-- BEGIN --

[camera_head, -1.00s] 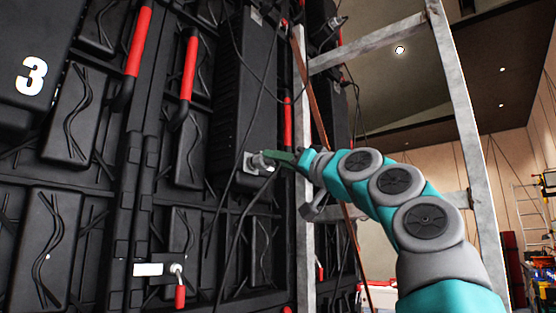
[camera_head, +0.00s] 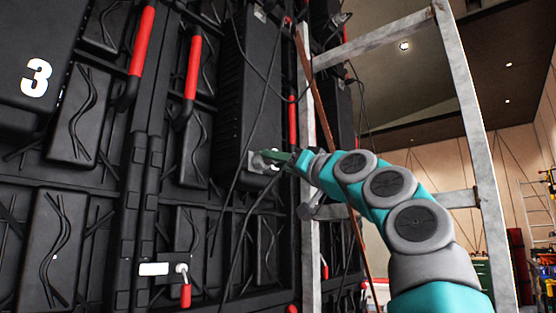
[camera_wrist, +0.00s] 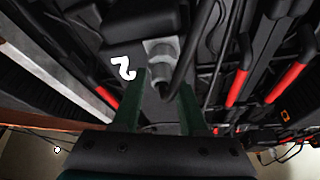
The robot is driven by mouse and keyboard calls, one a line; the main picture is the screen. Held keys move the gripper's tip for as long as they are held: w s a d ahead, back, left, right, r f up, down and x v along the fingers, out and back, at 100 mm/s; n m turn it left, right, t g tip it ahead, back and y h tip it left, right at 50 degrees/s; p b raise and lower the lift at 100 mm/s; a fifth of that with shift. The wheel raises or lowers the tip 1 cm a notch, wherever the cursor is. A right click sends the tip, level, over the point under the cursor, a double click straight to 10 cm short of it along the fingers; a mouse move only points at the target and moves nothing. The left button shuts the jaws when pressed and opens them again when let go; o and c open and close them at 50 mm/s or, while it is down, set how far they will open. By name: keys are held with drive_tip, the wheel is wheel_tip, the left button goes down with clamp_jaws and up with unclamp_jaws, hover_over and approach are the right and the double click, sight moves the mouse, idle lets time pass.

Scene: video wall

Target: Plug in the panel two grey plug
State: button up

-- END --

* Required work: Reproduce the data word for word, excluding its pictures.

* Right answer:
[camera_head, -1.00s] 
[camera_head, +0.00s] 
[camera_wrist, +0.00s] 
The robot is driven by mouse and keyboard calls, one a line; the main picture is the screen. Held keys move the gripper's tip for as long as they are held: w s a d ahead, back, left, right, r f up, down and x v along the fingers, out and back, at 100 mm/s; n m turn it left, right, t g tip it ahead, back and y h tip it left, right at 50 degrees/s; p b raise and lower the lift at 100 mm/s; a fifth of that with shift. The wheel raises or lowers the tip 1 cm a notch, wherever the cursor is. A right click sends the tip, level, over the point under the cursor, a double click straight to 10 cm short of it along the fingers; a mouse move only points at the target and moves nothing. The left button shuts the jaws when pressed and opens them again when let go; o and c open and close them at 50 mm/s or, while it is down, set how far they will open. By name: keys are held with drive_tip, the wheel is wheel_tip, the left button goes down with clamp_jaws and up with unclamp_jaws, hover_over and approach are the right and the double click, sight moves the mouse, idle lets time pass.

Scene: video wall

Target: Plug in the panel two grey plug
State: button up

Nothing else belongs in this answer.